Air turbulence, preserving ancient cities and changes to school funding – Reading in the news Weds 4 Oct04 October 2017
Climate change will increase the risk of severe turbulence on planes: Climate change is set to increase the amount of severe turbulence on planes by 2050 to 2080, according to a study led by Prof Paul Williams (Met) from the University of Reading. According to Prof Williams, the study highlights the need to develop better turbulence forecasts that could cut the risk of injuries to passengers and reduce the cost of turbulence to airlines. The story is covered by CNBC, South China Morning Post, The New Zealand Herald and other international outlets. Read our news story here.
Saving Nimrud: An article in Science on the mission to preserve what is left of the ancient Assyrian city of Nimrud in Iraq following bombing and bulldozing by the Islamic State (IS) group features comments from Prof Roger Matthews (Archaeology).

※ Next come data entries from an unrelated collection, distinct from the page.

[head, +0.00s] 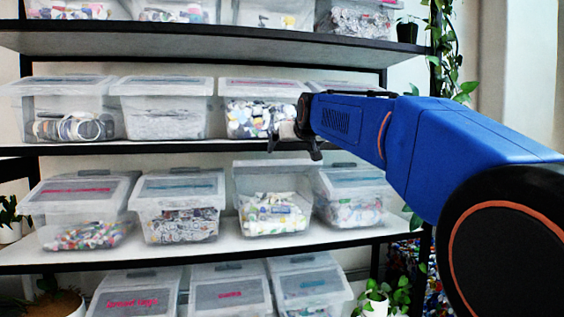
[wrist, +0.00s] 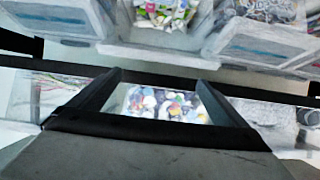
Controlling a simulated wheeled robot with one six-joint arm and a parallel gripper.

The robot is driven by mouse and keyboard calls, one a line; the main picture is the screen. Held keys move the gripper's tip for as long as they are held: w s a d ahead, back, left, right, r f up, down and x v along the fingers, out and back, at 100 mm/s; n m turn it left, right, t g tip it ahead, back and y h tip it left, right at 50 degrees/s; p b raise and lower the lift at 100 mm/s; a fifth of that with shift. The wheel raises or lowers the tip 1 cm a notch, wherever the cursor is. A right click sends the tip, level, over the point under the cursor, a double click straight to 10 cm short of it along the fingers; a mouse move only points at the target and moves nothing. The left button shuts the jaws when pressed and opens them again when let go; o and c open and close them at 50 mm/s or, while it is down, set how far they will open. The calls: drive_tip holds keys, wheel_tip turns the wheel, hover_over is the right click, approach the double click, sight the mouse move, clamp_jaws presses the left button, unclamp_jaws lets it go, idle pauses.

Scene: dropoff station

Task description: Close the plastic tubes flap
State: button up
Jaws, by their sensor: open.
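On the third shelf down in the head view, a clear bin (head: 270,222) with mixed coloured and white contents has its flap (head: 250,172) standing up, unlike the bins beside it. I cannot read a label that confirms it as the plastic tubes bin. My gripper (head: 294,149) hangs in front of the second shelf's edge, above and slightly right of that bin, apart from the flap. In the wrist view my gripper (wrist: 159,78) is open with two black fingers apart and nothing held. A bin with colourful caps (wrist: 162,105) shows behind the gap between them.
Closed clear bins stand beside the open one, left (head: 180,205) and right (head: 352,195). The shelf above (head: 180,147) carries more bins, including one with coloured caps (head: 250,120). Labelled bins (head: 230,292) stand below. Hanging plants (head: 450,60) line the rack's right side.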

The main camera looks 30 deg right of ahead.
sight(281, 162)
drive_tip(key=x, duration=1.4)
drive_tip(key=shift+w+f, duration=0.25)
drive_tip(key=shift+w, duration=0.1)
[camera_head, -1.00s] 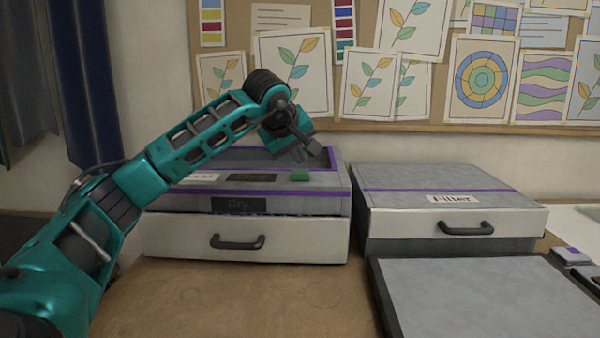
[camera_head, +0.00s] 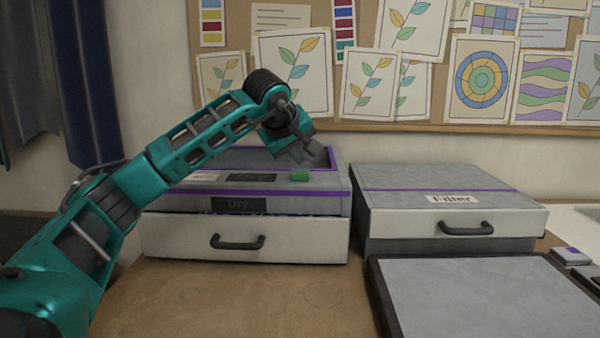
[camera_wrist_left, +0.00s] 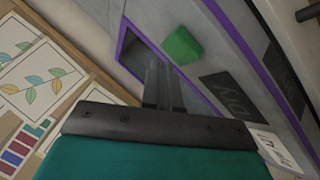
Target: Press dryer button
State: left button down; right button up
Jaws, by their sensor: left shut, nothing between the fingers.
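The dryer (camera_head: 300,205) is a grey box with purple trim, a dark "Dry" label and a white drawer front. The green dryer button (camera_head: 300,176) sits on its top near the front right; it also shows in the left wrist view (camera_wrist_left: 182,46). My left gripper (camera_head: 314,158) is shut and empty, above the recessed top of the dryer, behind and slightly right of the button. In the left wrist view the closed fingers (camera_wrist_left: 163,85) point toward the dryer top, apart from the button in the picture. My right gripper is not in view.
A grey "Filter" box (camera_head: 400,178) with a drawer stands to the right. A dark-rimmed grey tray (camera_head: 375,290) lies in front of it. The wooden table (camera_head: 240,305) is clear before the dryer. A pinboard (camera_head: 440,90) hangs behind.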

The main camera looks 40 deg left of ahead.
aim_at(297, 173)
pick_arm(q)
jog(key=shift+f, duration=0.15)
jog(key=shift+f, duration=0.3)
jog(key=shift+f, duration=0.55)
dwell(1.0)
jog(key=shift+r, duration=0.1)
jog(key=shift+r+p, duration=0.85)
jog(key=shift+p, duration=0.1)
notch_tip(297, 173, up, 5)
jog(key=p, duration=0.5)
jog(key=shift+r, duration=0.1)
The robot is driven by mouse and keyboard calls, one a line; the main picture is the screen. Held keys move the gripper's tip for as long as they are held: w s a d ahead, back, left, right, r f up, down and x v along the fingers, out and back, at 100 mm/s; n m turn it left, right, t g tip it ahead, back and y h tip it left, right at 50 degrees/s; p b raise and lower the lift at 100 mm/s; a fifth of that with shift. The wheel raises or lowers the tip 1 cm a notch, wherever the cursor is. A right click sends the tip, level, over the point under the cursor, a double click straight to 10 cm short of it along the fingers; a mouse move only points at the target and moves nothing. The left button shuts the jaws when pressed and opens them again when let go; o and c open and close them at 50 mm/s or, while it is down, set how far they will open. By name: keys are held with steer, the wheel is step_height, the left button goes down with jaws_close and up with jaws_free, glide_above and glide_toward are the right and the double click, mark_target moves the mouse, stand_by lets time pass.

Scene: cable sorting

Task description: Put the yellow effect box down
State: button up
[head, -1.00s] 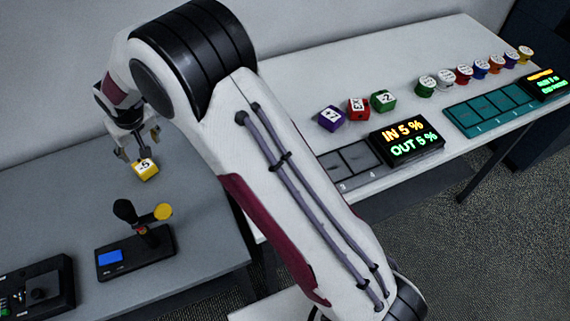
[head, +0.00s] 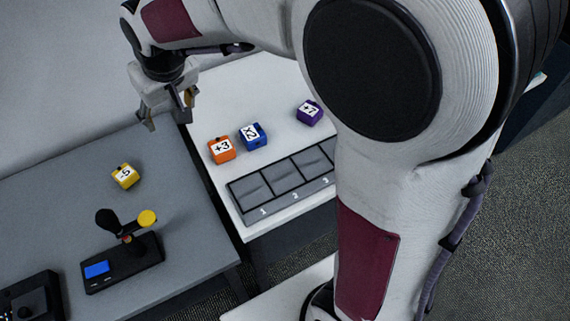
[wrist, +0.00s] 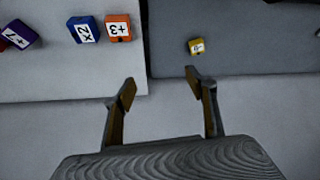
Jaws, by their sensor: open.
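The yellow effect box (head: 125,176), marked -5, sits on the grey table (head: 60,215) at the left in the head view, behind the joystick device. It also shows in the wrist view (wrist: 196,46), small and ahead of the fingers. My gripper (head: 168,108) is open and empty. It is above and to the right of the yellow box in the head view, well apart from it, near the gap between the two tables. In the wrist view both fingers (wrist: 160,84) are spread with nothing between them.
An orange +3 box (head: 222,150), a blue x2 box (head: 253,136) and a purple +7 box (head: 309,112) stand on the white table. A numbered slot tray (head: 262,205) lies in front of them. A joystick device (head: 125,262) stands on the grey table. My arm hides the right side.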

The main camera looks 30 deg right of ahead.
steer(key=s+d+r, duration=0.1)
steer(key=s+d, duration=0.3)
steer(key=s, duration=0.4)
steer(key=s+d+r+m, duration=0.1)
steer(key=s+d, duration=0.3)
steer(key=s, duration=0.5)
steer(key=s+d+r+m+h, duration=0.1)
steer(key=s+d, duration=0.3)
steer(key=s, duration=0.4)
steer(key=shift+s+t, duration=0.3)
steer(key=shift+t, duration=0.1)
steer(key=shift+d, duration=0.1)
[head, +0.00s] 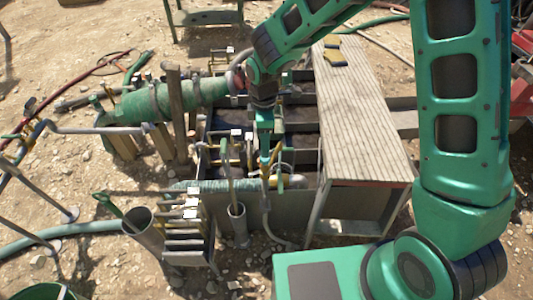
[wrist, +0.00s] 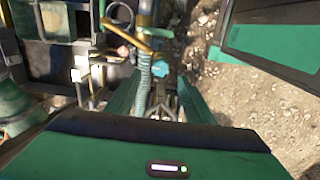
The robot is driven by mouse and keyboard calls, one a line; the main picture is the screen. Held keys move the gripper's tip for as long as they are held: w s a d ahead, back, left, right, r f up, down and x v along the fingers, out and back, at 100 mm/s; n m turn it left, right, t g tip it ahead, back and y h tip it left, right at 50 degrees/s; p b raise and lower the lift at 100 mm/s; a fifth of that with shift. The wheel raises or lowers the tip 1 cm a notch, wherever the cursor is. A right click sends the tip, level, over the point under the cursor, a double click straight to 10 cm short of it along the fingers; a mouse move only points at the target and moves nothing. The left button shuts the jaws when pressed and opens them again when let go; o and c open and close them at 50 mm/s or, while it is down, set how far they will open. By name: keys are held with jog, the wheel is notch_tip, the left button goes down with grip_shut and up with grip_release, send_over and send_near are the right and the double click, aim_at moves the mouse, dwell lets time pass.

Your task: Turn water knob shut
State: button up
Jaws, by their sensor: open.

According to Prof Matthews, who runs RASHID International, a global network of experts that aims to safeguard the cultural heritage of Iraq, "The good news is that there's still an awful lot of archaeological site left at Nimrud, despite the attempt to obliterate it."
School funding: Prof Helen Bilton (Institute of Education) talks to BBC Radio Oxford (about 10 mins in) about changes to the way schools are funded - saying that local knowledge of schools in need will be lost in the move to centralised distribution of funds.
Best MBAs in South Africa: Henley Business School Africa is ranked 5th best MBA school in South Africa. Business Tech reports.
- Jon Foster-Pedley (Henley Business School Africa) is listed as a judging panellist of the All Africa Business Leaders Awards on BisnisAfrica.com.